Each pair of grouse forced to rise from the heather by “beaters” only to fall to earth to the sound of a gun blast costs the shooter approximately £150, plus VAT.

“Flying low at up to 80mph, red grouse present the most challenging form of game shooting in the world. The number that want to take part always outstrips availability,” says the Moorland Association.

For those who depend wholly or in part upon the season for their livelihood, it is a significant economic injection, and worth up to £32 million to some of the most remote parts of Scotland.

The fate of the harrier – one of the red grouse’s natural predators – is a source of conflict between the shooting lobby and environmentalists. There is hope of peace though if the harrier population can be managed and chicks removed where their numbers are rising too fast.

Cruel sports ban

Scotland’s League Against Cruel Sports wants the shooting banned, however, and opposes VisitScotland’s promotion of it internationally.

Tourists have an unending number of reasons to come to Scotland, such as outdoor pursuits like mountain biking, and sampling the local whisky, says the league’s Jennifer Dunn.

“We’re asking tourists to come here to experience the best of Scotland and keep bird shooting off their itineraries,” she says, adding that sports that harm “animals for fun” should not be promoted.

In England, where each year 200,000 grouse are shot between August and December, television wildlife presenter Chris Packham is pushing for a complete ban unless harriers are protected.

“There are no predators at all, no crows, raptors, foxes, no stoats, no weasels. They’ve even started killing mountain hares because they believe that the hares will spread a parasite and these affect the grouse,” he says.

Failure to nest

The Royal Society for the Protection of Birds blames illegal killing for the failure last year of hen-harriers to nest successfully south of the border – the first time that has happened since the 1960s.

Scottish Land and Estates, which represents major landowners, and the Scottish Gamekeepers’ Association, have repeatedly and publicly condemned the persecution of raptors by some landowners.

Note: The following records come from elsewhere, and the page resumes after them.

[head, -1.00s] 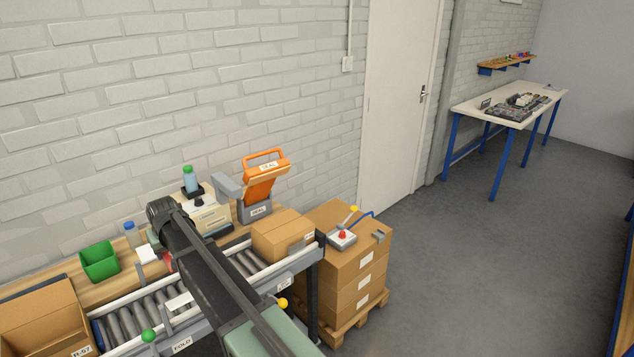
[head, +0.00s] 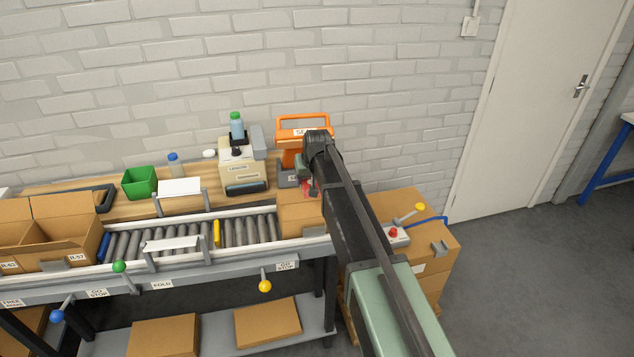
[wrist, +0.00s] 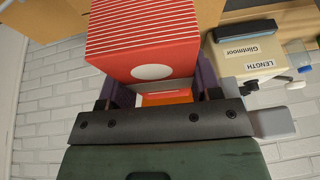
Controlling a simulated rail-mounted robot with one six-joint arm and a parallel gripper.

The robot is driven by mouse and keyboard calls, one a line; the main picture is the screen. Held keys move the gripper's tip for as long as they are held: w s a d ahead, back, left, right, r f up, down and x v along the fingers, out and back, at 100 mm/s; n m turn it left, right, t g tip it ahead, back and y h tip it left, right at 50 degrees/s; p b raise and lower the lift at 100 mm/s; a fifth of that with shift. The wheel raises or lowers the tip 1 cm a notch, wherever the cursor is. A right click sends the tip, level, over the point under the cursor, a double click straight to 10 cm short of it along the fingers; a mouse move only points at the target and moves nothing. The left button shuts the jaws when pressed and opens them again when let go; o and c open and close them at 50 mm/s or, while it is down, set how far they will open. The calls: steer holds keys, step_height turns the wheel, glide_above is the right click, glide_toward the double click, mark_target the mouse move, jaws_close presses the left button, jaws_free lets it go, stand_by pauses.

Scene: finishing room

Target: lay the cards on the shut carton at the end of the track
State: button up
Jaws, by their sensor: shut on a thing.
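The shut carton (head: 300,221) stands at the right end of the roller track, partly hidden behind my arm in the head view. My gripper (wrist: 158,88) is shut on a red pack with white stripes and a white oval, which I take to be the cards (wrist: 145,45). The pack fills the middle of the wrist view, one finger on each side. In the head view only a bit of red shows below my wrist, beside or above the carton. I cannot tell whether the pack touches the carton.
An orange-handled sealer (head: 291,150) and a beige length device (head: 243,170) stand behind the track. A green bin (head: 139,183) is further left. An open carton (head: 65,228) sits at the track's left. A stack of cartons (head: 438,262) with a red-button box (head: 393,235) is at the right.

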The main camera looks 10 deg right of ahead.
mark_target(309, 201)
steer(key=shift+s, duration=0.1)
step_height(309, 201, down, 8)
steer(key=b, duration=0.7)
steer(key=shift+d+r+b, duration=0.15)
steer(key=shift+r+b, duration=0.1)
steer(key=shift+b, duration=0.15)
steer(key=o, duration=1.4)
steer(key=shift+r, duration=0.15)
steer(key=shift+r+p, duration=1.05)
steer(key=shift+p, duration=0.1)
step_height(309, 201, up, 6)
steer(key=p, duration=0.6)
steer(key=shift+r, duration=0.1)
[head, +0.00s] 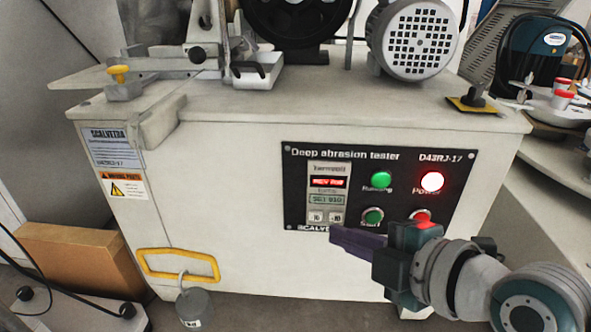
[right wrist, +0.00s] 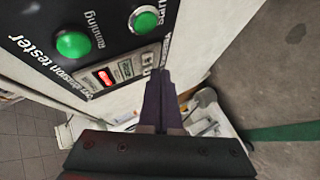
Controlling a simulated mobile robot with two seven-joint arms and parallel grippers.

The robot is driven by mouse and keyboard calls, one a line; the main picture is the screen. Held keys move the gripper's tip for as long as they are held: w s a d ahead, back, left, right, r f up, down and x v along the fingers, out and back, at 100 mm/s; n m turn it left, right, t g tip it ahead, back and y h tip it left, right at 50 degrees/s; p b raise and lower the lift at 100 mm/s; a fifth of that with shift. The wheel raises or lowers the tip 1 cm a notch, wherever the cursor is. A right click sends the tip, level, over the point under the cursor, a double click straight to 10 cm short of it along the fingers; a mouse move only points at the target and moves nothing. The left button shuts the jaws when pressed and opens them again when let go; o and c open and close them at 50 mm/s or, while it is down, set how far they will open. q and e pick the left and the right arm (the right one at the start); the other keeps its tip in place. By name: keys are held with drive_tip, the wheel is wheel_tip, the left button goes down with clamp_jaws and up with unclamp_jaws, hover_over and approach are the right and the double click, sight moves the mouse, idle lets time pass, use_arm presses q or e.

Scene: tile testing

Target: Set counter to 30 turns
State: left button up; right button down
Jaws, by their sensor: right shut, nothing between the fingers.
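The counter (head: 328,195) is a small light module on the black front panel (head: 295,165) of the abrasion tester. It has a red lit display above a greenish one; the digits are too blurred to read surely. Two small keys (head: 326,217) sit at its bottom. My right gripper (head: 334,236) is shut and empty, its dark purple fingertips just below the right-hand key; whether they touch the panel I cannot tell. In the right wrist view the shut fingers (right wrist: 161,88) point at the lower end of the counter (right wrist: 122,70). My left gripper is not in view.
A green running lamp (head: 381,180), a lit red power lamp (head: 432,182), a green start button (head: 372,216) and a red button (head: 421,216), partly behind my gripper, sit right of the counter.

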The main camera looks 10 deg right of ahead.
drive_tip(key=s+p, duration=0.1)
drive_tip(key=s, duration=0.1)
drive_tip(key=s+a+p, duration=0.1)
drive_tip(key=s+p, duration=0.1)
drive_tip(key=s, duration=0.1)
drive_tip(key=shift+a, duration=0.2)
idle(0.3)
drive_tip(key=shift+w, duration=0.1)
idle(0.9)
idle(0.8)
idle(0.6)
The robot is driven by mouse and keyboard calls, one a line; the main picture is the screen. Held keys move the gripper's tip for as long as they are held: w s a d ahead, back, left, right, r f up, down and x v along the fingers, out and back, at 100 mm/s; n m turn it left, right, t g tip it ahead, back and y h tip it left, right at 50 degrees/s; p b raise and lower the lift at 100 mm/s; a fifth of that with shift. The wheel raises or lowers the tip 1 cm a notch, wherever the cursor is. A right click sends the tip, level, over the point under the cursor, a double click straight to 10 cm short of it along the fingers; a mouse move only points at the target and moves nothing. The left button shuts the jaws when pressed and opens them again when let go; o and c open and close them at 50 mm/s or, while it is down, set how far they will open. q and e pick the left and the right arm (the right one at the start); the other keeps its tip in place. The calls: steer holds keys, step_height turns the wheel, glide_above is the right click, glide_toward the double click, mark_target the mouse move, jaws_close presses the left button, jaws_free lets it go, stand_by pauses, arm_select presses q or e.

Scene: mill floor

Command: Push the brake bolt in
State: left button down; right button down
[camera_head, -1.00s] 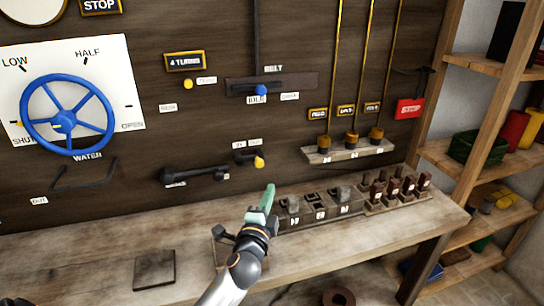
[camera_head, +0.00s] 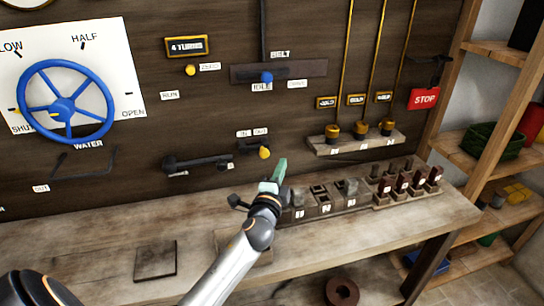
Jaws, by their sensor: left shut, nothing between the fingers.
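The brake bolt appears to be the short black bolt (camera_head: 248,147) with a yellow knob (camera_head: 264,153), on the dark wooden panel under two small labels reading IN and OUT. The knob sits at the right end, below the OUT label. My left gripper (camera_head: 280,168) has pale green fingers that are shut and empty. Its tips show just right of the knob and slightly below it, with a small gap in the picture; I cannot tell the depth between them. My right gripper is not in view.
A black bar (camera_head: 197,165) is mounted left of the bolt. A blue-knobbed belt lever (camera_head: 267,78) is above. A blue water wheel (camera_head: 66,104) is at left. Below, the bench holds a block rack (camera_head: 325,204) right of my gripper; its left part is mostly clear.

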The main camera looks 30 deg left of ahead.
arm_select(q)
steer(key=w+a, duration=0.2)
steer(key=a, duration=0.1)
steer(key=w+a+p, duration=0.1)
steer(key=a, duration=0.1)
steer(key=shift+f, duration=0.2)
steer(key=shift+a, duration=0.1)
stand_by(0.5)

Environmental groups argue, though, that talk is cheap and that both groups should do more to ostracise their members who break the rules.

Some of Scotland’s leading chefs defend the gamekeepers, with one, Paul Kitching, saying they would be disgraced if they were found illegally shooting harriers.

Nearly 300 grouse moors exist in Scotland, though the numbers of estates offering shooting has almost halved in the last 25 years, according to research from the University of Strathclyde in Glasgow.

Scottish Land & Estates, which represents landowners, takes a different view to the League Against Cruel Sports, pointing out that moorland must be managed.

Good for all

More than a quarter of Scotland’s heather moorland by acreage has been lost in the last 60 years, the organisation argues, but it has been looked after best in places where grouse-shooting is carried on.

Golden plovers are five times more common on managed moors, lapwings are twice more likely, and snipe, curlews and short-eared owls also benefit, the landowners argue.

Shooting foxes and crows protects not just the grouse, but also ground-nesting birds of prey – including merlins, but also the harriers themselves: “The red grouse is the UK’s only truly native bird and it is only found on moorlands; and unquestionably saved from extinction in many areas by the interest in shooting,” says Scottish Land & Estates.